In May 2009, when French President Nicolas Sarkozy visited Abu Dhabi for a ceremony to mark the start of work on the Louvre, Sheikh Khalifa bin Zayed Al Nahyan, President of the UAE, summed up the vision in a single sentence: "Abu Dhabi's ultimate goal in creating the Louvre Abu Dhabi, and indeed the entire Saadiyat Island Cultural District, is to build a platform for deeper and more meaningful exchange among people from our own region and from all parts of the globe."

It's a grand vision: the final conversion of Sheikh Zayed's kingdom of sand into a kingdom of culture. As Mohammed Ahmad Al Bowardi, secretary-general of the executive council, movingly recalled after the museum plans were unveiled: "Sheikh Zayed created this country, he laid out a way of thinking… He was more than 100 men in one man. He did all the planning, all the strategic thinking, and we are the generation to learn from this unique personality."

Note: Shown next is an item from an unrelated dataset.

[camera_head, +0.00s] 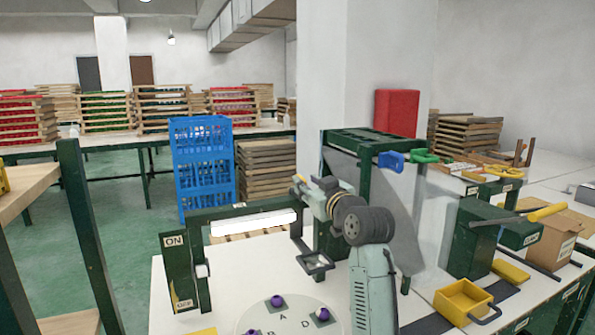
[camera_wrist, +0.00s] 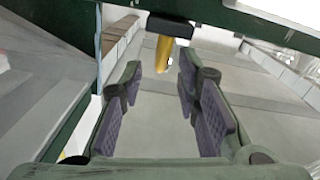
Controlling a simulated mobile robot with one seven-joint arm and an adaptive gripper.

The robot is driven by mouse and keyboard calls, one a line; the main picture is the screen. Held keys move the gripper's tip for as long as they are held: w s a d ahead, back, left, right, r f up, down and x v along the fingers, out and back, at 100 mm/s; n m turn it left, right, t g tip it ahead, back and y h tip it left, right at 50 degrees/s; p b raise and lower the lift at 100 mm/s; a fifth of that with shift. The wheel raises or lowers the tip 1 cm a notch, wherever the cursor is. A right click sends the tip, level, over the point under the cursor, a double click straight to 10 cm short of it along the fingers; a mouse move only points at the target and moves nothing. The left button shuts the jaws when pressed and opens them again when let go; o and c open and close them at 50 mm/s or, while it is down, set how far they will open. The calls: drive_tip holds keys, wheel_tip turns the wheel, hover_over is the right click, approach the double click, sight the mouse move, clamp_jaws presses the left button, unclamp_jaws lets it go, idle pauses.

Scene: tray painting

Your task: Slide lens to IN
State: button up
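My gripper (camera_head: 303,188) is raised at the green frame in the middle of the head view. In the wrist view my gripper (camera_wrist: 162,100) is open, with its two purple pads apart and nothing between them. A yellow rod (camera_wrist: 164,54) below a black block (camera_wrist: 171,25) shows beyond the fingertips, apart from them. A dark square frame (camera_head: 315,263) stands out over the white table below my gripper; it may be the lens, but I cannot tell. No IN mark is legible.
A green post with ON and OFF labels (camera_head: 180,272) and a white lamp bar (camera_head: 253,223) stand left of my arm. A round plate (camera_head: 296,320) with purple pieces lies in front. Blue (camera_head: 390,160) and green (camera_head: 422,157) handles and a yellow bin (camera_head: 465,300) are at right.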

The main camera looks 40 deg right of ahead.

Sheikh Zayed's most valuable lesson was that it was vital to look ahead. This was the spirit in which the cultural and educational powerhouse of Saadiyat had been conceived. And as Sheikh Zayed had faced many challenges -  "when he started he had no resources, yet he was determined to make a country, determined to progress", Mr Al Bowardi noted - so would his descendants.

"Today we have the oil; tomorrow we will not have the oil. We will have the minds of the people, that will create an alternative for the oil and ensure that the United Arab Emirates will continue to contribute to world development and peace."